You should hear this band: high school kids, and later the same kids in their 20s, who just play the living shit out of the "classical" (bad term) repertoire. I'll give you one example, their handling of the Shostakovich 10th symphony, a wickedly difficult piece of music that they played at a London Proms concert in 2007: https://www.youtube.com/watch?v=XKXQzs6Y5BY These kids actually play at the same level as many other world-famous professional orchestras, New York Phil., Berlin, Chicago, Vienna.
It's ironic that he's now a whipping boy because of Maduro, because Dudamel has criticized him in the past. In fact, it's why I haven't yet seen him perform: I had a chance to see him in Berkeley, right after he wrote an op-ed in the NYT criticizing Maduro. Because of that his tour to the US was cancelled. (He's slated to be the next music director of the New York Philharmonic, next year I believe.)
Free speech my ass!
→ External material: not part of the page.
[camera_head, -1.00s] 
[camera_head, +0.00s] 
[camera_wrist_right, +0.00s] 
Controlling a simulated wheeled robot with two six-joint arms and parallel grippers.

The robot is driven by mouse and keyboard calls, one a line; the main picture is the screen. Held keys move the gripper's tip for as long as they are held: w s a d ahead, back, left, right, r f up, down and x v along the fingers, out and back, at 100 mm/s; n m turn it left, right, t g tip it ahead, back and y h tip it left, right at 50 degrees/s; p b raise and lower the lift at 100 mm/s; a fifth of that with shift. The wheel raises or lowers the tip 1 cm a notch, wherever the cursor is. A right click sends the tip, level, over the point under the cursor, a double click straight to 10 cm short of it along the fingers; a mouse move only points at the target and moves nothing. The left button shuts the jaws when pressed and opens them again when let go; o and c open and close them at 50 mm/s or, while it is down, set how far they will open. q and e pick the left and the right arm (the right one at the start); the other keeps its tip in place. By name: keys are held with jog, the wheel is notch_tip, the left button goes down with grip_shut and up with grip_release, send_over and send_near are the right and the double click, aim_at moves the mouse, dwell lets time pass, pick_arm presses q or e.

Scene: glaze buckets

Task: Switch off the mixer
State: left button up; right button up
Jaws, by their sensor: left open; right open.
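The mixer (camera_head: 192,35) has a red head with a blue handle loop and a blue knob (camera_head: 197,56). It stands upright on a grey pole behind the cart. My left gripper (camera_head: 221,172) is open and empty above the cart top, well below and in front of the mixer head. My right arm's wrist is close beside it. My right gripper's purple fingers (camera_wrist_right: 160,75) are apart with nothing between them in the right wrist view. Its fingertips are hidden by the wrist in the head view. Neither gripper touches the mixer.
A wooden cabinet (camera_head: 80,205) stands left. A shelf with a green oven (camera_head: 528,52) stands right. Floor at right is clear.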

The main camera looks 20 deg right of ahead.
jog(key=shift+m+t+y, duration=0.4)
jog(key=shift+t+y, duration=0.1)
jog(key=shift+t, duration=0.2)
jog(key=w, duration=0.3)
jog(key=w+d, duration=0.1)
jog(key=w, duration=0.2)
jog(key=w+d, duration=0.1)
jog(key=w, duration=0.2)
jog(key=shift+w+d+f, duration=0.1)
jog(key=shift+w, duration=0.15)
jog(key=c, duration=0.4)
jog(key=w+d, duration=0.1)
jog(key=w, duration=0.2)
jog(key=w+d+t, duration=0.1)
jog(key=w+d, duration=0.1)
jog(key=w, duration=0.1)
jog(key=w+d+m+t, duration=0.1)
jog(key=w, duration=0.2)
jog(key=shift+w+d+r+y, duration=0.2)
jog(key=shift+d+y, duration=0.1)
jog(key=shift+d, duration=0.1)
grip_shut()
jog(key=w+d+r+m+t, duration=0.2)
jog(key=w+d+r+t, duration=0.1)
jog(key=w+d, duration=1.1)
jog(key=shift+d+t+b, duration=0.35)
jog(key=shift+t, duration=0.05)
I hope all those assholes who are spouting that hypocritical bullshit choke on their own words.
Yes it’s absolutely repulsive to see Dudemal and that great orchestra treated that way. I don’t think I was exaggerating when I called it Soviet era propagand.
I’ve heard that performance of the 10th. Its pretty mind-blowing.
Good stuff. Thanks. Slight correction. The US actually did install general Sisi in Egypt after they helped overthrow Egypt's first democratically elected government.
Just FYI for anyone who might be in the Massachusetts Berkshires, tonight, August 8 at 8:00pm Gustavo Dudamel and the National Children’s Symphony of Venezuela will be playing at Tanglewood in the Koussevitzky Music Shed.
Absolutely: Shostakovich's nightmare of a composer's life was entirely due to authoritarianism, NOT "leftism", although people like to argue that in the case of the Soviet Union, the authoritarianism was a direct result of the extreme "leftism" of the Bolshevik Revolution. (Which is ironic because the Bolsheviks were far from the farthest left party in 1917, but whatever.)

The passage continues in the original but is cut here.